Dia menyampaikan bahwa peristiwa baku tembak ini disinyalir kuat timbul
karena kesalahpahaman 20 anggota pasukan India pimpinan Mallaby yang
memulai baku tembak tersebut tidak mengetahui bahwa gencatan senjata
sedang berlaku karena mereka terputus dari kontak dan
telekomunikasi. Berikut kutipan dari Tom Driberg:
"... Sekitar 20 orang (serdadu) India (milik
Inggris), di sebuah bangunan di sisi lain alun-alun, telah terputus dari
komunikasi lewat telepon dan tidak tahu tentang gencatan senjata.
Mereka menembak secara sporadis pada massa (Indonesia). Brigadir Mallaby
keluar dari diskusi (gencatan senjata), berjalan lurus ke arah
kerumunan, dengan keberanian besar, dan berteriak kepada serdadu India
untuk menghentikan tembakan. Mereka patuh kepadanya. Mungkin setengah
jam kemudian, massa di alun-alun menjadi bergolak lagi. Brigadir
Mallaby, pada titik tertentu dalam diskusi, memerintahkan serdadu India
untuk menembak lagi. Mereka melepaskan tembakan dengan dua
senapan Bren
dan massa bubar dan lari untuk berlindung; kemudian pecah pertempuran
lagi dengan sungguh gencar. Jelas bahwa ketika Brigadir Mallaby memberi
perintah untuk membuka tembakan lagi, perundingan gencatan senjata
sebenarnya telah pecah, setidaknya secara lokal. Dua puluh menit sampai
setengah jam setelah itu, ia (Mallaby) sayangnya tewas dalam
mobilnya-meskipun (kita) tidak benar-benar yakin apakah ia dibunuh oleh
orang Indonesia yang mendekati mobilnya; yang meledak bersamaan dengan
serangan terhadap dirinya (Mallaby). Saya pikir ini tidak dapat dituduh
sebagai pembunuhan licik... karena informasi saya dapat secepatnya dari
saksi mata, yaitu seorang perwira Inggris yang benar-benar ada di tempat
kejadian pada saat itu, yang niat jujurnya saya tak punya alasan untuk
pertanyakan ... "
[4]
10 NOVEMBER 1945
Setelah terbunuhnya Brigadir Jenderal Mallaby, penggantinya, Mayor
Jenderal Robert Mansergh mengeluarkan ultimatum yang menyebutkan bahwa
semua pimpinan dan orang Indonesia yang bersenjata harus melapor dan
meletakkan senjatanya di tempat yang ditentukan dan menyerahkan diri
dengan mengangkat tangan di atas. Batas ultimatum adalah jam 6.00 pagi
tanggal 10 November 1945.
Ultimatum tersebut kemudian dianggap sebagai penghinaan bagi para
pejuang dan rakyat yang telah membentuk banyak badan-badan perjuangan /
milisi. Ultimatum tersebut ditolak oleh pihak Indonesia dengan alasan
bahwa Republik Indonesia waktu itu sudah berdiri, dan Tentara Keamanan
Rakyat TKR juga telah dibentuk sebagai pasukan negara. Selain itu,
banyak organisasi perjuangan bersenjata yang telah dibentuk masyarakat,
termasuk di kalangan pemuda, mahasiswa dan pelajar yang menentang
masuknya kembali pemerintahan Belanda yang memboncengi kehadiran tentara
Inggris di Indonesia.
Pada 10 November pagi, tentara Inggris mulai melancarkan serangan
berskala besar, yang diawali dengan pengeboman udara ke gedung-gedung
pemerintahan Surabaya, dan kemudian mengerahkan sekitar 30.000
infanteri, sejumlah pesawat terbang, tank, dan kapal perang.

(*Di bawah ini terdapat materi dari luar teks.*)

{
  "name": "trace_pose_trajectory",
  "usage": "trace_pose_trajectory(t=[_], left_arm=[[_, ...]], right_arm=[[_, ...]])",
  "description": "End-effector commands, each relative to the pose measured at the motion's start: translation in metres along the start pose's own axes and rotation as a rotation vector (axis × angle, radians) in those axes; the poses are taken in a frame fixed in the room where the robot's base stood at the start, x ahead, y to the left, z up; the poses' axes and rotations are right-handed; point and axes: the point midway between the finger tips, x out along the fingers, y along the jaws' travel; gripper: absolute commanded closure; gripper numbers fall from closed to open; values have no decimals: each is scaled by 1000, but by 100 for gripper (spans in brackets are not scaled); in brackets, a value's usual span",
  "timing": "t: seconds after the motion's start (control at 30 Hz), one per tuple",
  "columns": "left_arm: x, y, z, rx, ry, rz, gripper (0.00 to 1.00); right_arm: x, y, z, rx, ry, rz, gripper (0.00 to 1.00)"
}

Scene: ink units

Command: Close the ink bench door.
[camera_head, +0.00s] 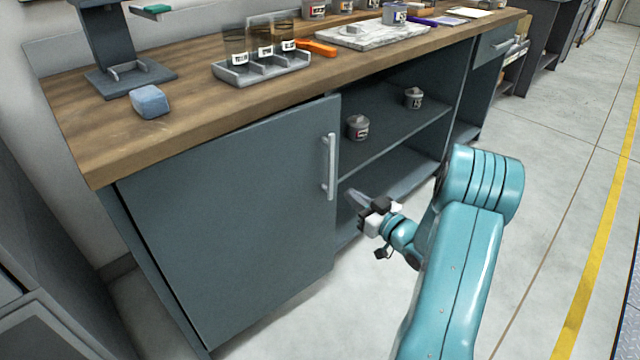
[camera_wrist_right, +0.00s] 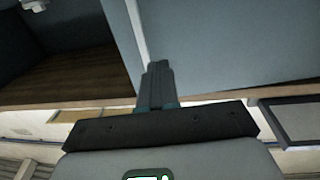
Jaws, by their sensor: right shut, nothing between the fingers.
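The ink bench door (camera_head: 230,215) is a blue-grey panel at the front left of the bench, with an upright metal handle (camera_head: 330,166) near its right edge. To the right of that edge the cabinet (camera_head: 400,135) stands open and its shelves show. I cannot tell the door's exact angle. My right gripper (camera_head: 352,192) is shut and empty, low in front of the opening, just right of the door's edge and handle. In the right wrist view its fingertips (camera_wrist_right: 158,68) lie close to the panel's pale edge (camera_wrist_right: 136,28); contact is unclear. My left gripper is out of view.
Small labelled ink jars stand on the shelves, one (camera_head: 357,127) near the door. The wooden benchtop (camera_head: 190,110) holds a grey rack (camera_head: 262,68), a blue block (camera_head: 150,101) and a marble slab (camera_head: 372,34). The floor (camera_head: 555,150) to the right is clear.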

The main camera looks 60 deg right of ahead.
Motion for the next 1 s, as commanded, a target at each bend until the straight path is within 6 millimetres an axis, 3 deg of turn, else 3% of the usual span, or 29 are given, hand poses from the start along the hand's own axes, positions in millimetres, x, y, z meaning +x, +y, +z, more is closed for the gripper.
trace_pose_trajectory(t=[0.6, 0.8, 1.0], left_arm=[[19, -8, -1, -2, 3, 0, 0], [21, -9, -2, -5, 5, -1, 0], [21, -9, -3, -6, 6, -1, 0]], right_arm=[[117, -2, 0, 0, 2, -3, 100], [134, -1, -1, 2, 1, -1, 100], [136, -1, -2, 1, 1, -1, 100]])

Inggris kemudian membombardir kota Surabaya dengan
meriam dari
laut dan
darat.
Perlawanan pasukan dan milisi Indonesia kemudian berkobar di seluruh
kota, dengan bantuan yang aktif dari penduduk. Terlibatnya penduduk
dalam pertempuran ini mengakibatkan ribuan penduduk sipil jatuh menjadi
korban dalam serangan tersebut, baik meninggal maupun terluka.
Bung Tomo di
Surabaya, salah satu pemimpin revolusioner Indonesia yang paling dihormati. Foto terkenal ini bagi banyak orang yang terlibat dalam
Revolusi Nasional Indonesia mewakili jiwa perjuangan revolusi utama Indonesia saat itu.
[5]
Di luar dugaan pihak Inggris yang menduga bahwa perlawanan di
Surabaya bisa ditaklukkan dalam tempo tiga hari, para tokoh masyarakat
seperti pelopor muda
Bung Tomo
yang berpengaruh besar di masyarakat terus menggerakkan semangat
perlawanan pemuda-pemuda Surabaya sehingga perlawanan terus berlanjut di
tengah serangan skala besar Inggris.
Tokoh-tokoh agama yang terdiri dari kalangan
ulama serta kyai-kyai pondok Jawa seperti KH.
Hasyim Asy'ari,
KH. Wahab Hasbullah serta kyai-kyai
pesantren lainnya juga mengerahkan
santri-santri
mereka dan masyarakat sipil sebagai milisi perlawanan (pada waktu itu
masyarakat tidak begitu patuh kepada pemerintahan tetapi mereka lebih
patuh dan taat kepada para kyai) shingga perlawanan pihak Indonesia
berlangsung lama, dari hari ke hari, hingga dari minggu ke minggu
lainnya. Perlawanan rakyat yang pada awalnya dilakukan secara spontan
dan tidak terkoordinasi, makin hari makin teratur. Pertempuran skala
besar ini mencapai waktu sampai tiga minggu, sebelum seluruh kota
Surabaya akhirnya jatuh di tangan pihak Inggris.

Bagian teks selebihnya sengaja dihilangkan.